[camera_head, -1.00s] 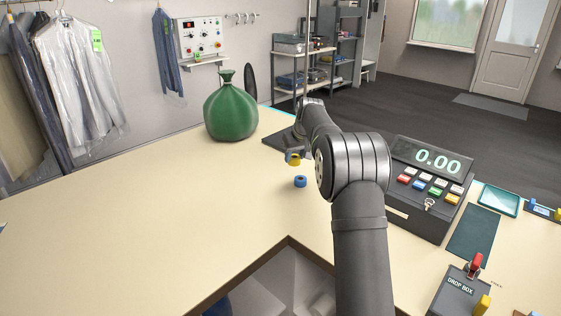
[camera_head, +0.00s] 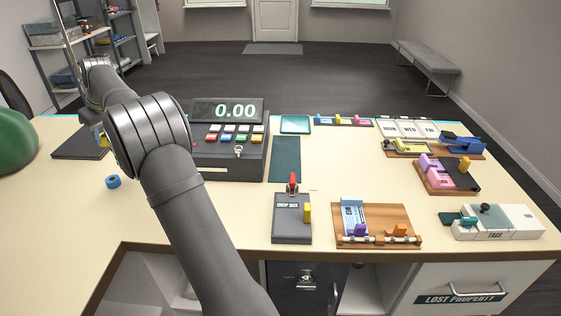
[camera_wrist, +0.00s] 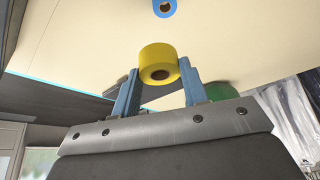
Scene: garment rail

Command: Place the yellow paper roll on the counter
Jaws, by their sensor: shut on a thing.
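The yellow paper roll (camera_wrist: 158,62) is held between the two blue fingers of my gripper (camera_wrist: 158,80) in the wrist view. In the head view only a small part of the yellow roll (camera_head: 103,140) shows beside my arm, in front of a dark pad. My arm hides most of the gripper there. The cream counter (camera_head: 62,215) spreads below it. I cannot tell how high the roll is above the counter.
A blue roll (camera_head: 112,181) stands on the counter nearby and shows in the wrist view (camera_wrist: 165,8). A cash register (camera_head: 227,150) stands right of my arm. A green sack (camera_head: 12,140) is at the left edge. The dark pad (camera_head: 78,146) lies behind; the left front counter is clear.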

**The exercise**
Every line is to be duplicated exactly, though pictures stay out.

**Correct response**
[camera_head, -1.00s] 
[camera_head, +0.00s] 
[camera_wrist, +0.00s] 
Scene: garment rail

Command: Place the yellow paper roll on the counter
Jaws, by their sensor: shut on a thing.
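The yellow paper roll (camera_wrist: 158,62) is held between the two blue fingers of my gripper (camera_wrist: 158,80) in the wrist view. In the head view only a small part of the yellow roll (camera_head: 103,140) shows beside my arm, in front of a dark pad. My arm hides most of the gripper there. The cream counter (camera_head: 62,215) spreads below it. I cannot tell how high the roll is above the counter.
A blue roll (camera_head: 112,181) stands on the counter nearby and shows in the wrist view (camera_wrist: 165,8). A cash register (camera_head: 227,150) stands right of my arm. A green sack (camera_head: 12,140) is at the left edge. The dark pad (camera_head: 78,146) lies behind; the left front counter is clear.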

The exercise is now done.